Про агурец
В русском языке, как известно, не существует однозначного соответствия между звучанием слова и его написанием. Именно поэтому писать на слух, «как слышишь», нельзя, в этом состоит сложность обучения грамотному письму. До середины 80-х годов прошлого века учебные программы начальной школы использовали зрительно-логический метод подачи информации. Детей сначала знакомили с буквами, учили с помощью букв по наглядным образцам составлять слова и читать их. После того, как дети овладевали чтением, их знакомили с правилами русского языка, а писать под диктовку, на слух они начинали только в конце третьего класса. Зрительный метод обучения был нацелен на то, чтобы дети привыкали писать в соответствии с тем, что видели, а изучение системы правил позволяло усвоить логику языка. Обучение с первых дней было направлено на формирование и укрепление зрительного навыка, поэтому старшеклассники 60-80-х годов прошлого века, даже если не помнили конкретных правил, писали грамотно.
Подавляющее большинство учащихся выпускных классов обычных общеобразовательных школ писало экзаменационное сочинение, делая на 10 страниц текста не более 2-4 ошибок. (Сегодня таких результатов достигают только отдельные учащиеся гимназий, а про общеобразовательные школы и вообще говорить не приходится.) Во второй половине 80-х годов прошлого века образовательная парадигма кардинально изменилась, и были разработаны учебные программы, в основу которых был положен звуковой анализ речи. Современные программы, основанные на фонематическом методе, обучают, в первую очередь, звуковому анализу речи, определению звукового состава слова. И только потом детей знакомят с буквами и показывают, как переводить звуковой образ в буквенную запись. Современные программы учат детей писать так, как они слышат.

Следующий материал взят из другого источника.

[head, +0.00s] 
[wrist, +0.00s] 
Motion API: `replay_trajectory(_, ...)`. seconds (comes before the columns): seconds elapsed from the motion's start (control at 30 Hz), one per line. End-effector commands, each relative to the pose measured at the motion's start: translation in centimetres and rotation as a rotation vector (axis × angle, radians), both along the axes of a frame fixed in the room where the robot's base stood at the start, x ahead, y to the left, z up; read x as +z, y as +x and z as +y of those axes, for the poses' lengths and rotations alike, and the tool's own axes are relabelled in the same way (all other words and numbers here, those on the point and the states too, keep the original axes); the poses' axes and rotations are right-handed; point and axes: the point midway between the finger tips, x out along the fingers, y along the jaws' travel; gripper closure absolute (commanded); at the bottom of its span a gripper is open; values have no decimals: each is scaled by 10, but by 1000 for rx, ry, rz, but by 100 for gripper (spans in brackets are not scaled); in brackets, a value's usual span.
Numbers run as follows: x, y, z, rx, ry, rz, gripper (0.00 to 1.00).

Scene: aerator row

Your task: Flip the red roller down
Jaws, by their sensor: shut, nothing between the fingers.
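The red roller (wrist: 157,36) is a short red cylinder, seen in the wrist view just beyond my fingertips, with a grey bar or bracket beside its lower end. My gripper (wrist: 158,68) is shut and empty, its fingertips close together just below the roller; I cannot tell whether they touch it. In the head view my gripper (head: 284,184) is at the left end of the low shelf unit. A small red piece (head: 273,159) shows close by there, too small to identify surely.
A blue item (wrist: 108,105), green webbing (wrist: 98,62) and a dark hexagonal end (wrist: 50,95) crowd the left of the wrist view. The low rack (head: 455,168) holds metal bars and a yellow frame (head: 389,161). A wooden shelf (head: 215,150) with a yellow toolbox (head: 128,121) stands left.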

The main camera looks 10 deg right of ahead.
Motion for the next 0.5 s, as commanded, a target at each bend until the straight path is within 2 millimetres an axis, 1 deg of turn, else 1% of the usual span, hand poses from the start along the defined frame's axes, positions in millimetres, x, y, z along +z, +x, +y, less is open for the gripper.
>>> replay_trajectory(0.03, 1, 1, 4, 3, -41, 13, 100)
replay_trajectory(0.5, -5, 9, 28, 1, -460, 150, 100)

Все эти программы имеют гриф «Рекомендовано Министерством образования и науки РФ». Я не против того, чтобы учащиеся знали, что такое фонема и могли сделать фонетический разбор слова. В середине прошлого века этому обучали в 5 классе, и дети знакомились с основами теоретической лингвистики, сохраняя при этом грамотное письмо. Удивительно, что ни педагоги, ни логопеды, ни психологи не подвергают сомнению качество учебных программ, но единодушны в том, что причина неграмотности – в недостатках развития фонематического слуха современных детей. Поэтому тратится много сил и времени на развитие этого слуха со старшей, а иногда и со средней группы детского сада.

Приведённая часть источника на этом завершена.